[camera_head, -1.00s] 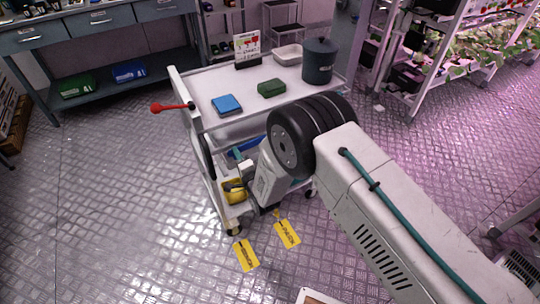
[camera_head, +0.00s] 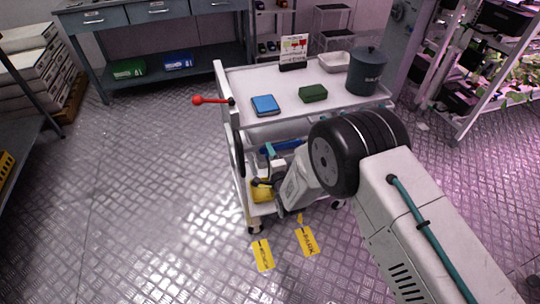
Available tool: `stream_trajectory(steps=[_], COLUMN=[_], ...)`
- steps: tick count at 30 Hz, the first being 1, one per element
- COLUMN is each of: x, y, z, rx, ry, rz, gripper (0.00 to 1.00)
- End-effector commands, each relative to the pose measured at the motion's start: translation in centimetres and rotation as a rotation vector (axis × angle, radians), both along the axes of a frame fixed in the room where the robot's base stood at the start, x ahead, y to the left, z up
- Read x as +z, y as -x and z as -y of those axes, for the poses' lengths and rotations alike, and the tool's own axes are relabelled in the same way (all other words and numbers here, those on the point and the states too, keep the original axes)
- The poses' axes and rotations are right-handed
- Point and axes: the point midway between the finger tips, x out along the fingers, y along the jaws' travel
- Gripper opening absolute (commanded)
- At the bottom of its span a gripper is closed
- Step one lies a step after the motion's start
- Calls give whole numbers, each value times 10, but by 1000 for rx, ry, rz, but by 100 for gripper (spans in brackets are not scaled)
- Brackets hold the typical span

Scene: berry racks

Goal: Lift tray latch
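A white cart (camera_head: 222,86) stands in the middle, with a top tray and a lower shelf. A lever with a red knob (camera_head: 197,100) sticks out to the left from the cart's left end; no other latch-like part is clear. My arm reaches from the lower right to the cart's near side. My gripper (camera_head: 262,183) is small and dark, low at the cart's left end, beside a yellow thing (camera_head: 261,193) on the lower shelf. It is well below the red-knobbed lever and apart from it. Its fingers are too small to read, and contact with the yellow thing cannot be told.
The cart top holds a blue box (camera_head: 265,105), a green box (camera_head: 313,93), a dark lidded pot (camera_head: 366,72), a white dish (camera_head: 335,62) and a sign (camera_head: 294,50). Two yellow tags (camera_head: 262,255) (camera_head: 306,241) show below the cart. Open floor lies left. Plant racks stand right.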

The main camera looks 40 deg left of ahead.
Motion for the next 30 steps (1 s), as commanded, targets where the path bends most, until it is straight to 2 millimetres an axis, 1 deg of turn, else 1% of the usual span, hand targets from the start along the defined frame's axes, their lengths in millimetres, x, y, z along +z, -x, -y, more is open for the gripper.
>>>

++++

**Direction**
Up to and including the line with "- End-effector commands, each", copy the data above from its first line. Skip pictures.

**Output below**
[camera_head, -1.00s] 
[camera_head, +0.00s] 
Available tool: `stream_trajectory(steps=[_], COLUMN=[_], ...)`
- steps: tick count at 30 Hz, the first being 1, one per element
- COLUMN is each of: x, y, z, rx, ry, rz, gripper (0.00 to 1.00)
- End-effector commands, each relative to the pose measured at the motion's start: translation in centimetres and rotation as a rotation vector (axis × angle, radians), both along the axes of a frame fixed in the room where the robot's base stood at the start, x ahead, y to the left, z up

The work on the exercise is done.